## Set problem
Print all of the lines exactly. Any picture among them stays out.

## Available data
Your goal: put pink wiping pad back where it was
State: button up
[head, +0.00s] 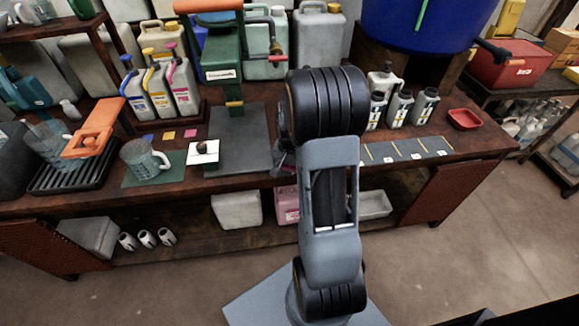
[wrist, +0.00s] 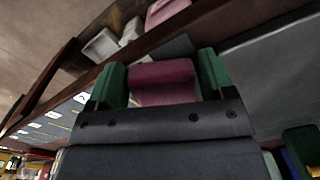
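The pink wiping pad (wrist: 163,82) shows in the wrist view as a dark pink block between the green fingertips of my gripper (wrist: 163,78). The fingers press on its two sides, so my gripper is shut on it. In the head view my arm hides the pad and most of my gripper near the bench's front edge. A grey strip (head: 405,152) with yellow lines and white labels lies at right.
A green press (head: 222,60) stands over a dark plate (head: 240,140). A pink container (head: 287,205) is on the lower shelf.

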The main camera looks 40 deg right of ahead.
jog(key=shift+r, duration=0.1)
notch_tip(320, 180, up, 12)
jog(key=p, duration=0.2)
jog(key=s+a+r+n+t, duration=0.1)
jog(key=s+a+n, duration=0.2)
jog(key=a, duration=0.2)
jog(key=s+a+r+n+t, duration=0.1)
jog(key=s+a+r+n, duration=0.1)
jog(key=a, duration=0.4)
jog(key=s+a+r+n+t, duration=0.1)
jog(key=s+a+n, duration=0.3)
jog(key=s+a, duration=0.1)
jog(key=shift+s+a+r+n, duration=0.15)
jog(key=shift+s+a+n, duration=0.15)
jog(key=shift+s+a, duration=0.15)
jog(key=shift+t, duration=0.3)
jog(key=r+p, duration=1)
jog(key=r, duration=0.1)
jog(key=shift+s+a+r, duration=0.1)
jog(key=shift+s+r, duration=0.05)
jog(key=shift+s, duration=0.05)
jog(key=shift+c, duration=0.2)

## Worked answer
Your goal: put pink wiping pad back where it was
State: button up
[head, +0.00s] 
[wrist, +0.00s] 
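The pink wiping pad (wrist: 163,82) shows in the wrist view as a dark pink block between the green fingertips of my gripper (wrist: 163,78). The fingers press on its two sides, so my gripper is shut on it. In the head view my arm hides the pad and most of my gripper near the bench's front edge. A grey strip (head: 405,152) with yellow lines and white labels lies at right.
A green press (head: 222,60) stands over a dark plate (head: 240,140). A pink container (head: 287,205) is on the lower shelf.

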The main camera looks 40 deg right of ahead.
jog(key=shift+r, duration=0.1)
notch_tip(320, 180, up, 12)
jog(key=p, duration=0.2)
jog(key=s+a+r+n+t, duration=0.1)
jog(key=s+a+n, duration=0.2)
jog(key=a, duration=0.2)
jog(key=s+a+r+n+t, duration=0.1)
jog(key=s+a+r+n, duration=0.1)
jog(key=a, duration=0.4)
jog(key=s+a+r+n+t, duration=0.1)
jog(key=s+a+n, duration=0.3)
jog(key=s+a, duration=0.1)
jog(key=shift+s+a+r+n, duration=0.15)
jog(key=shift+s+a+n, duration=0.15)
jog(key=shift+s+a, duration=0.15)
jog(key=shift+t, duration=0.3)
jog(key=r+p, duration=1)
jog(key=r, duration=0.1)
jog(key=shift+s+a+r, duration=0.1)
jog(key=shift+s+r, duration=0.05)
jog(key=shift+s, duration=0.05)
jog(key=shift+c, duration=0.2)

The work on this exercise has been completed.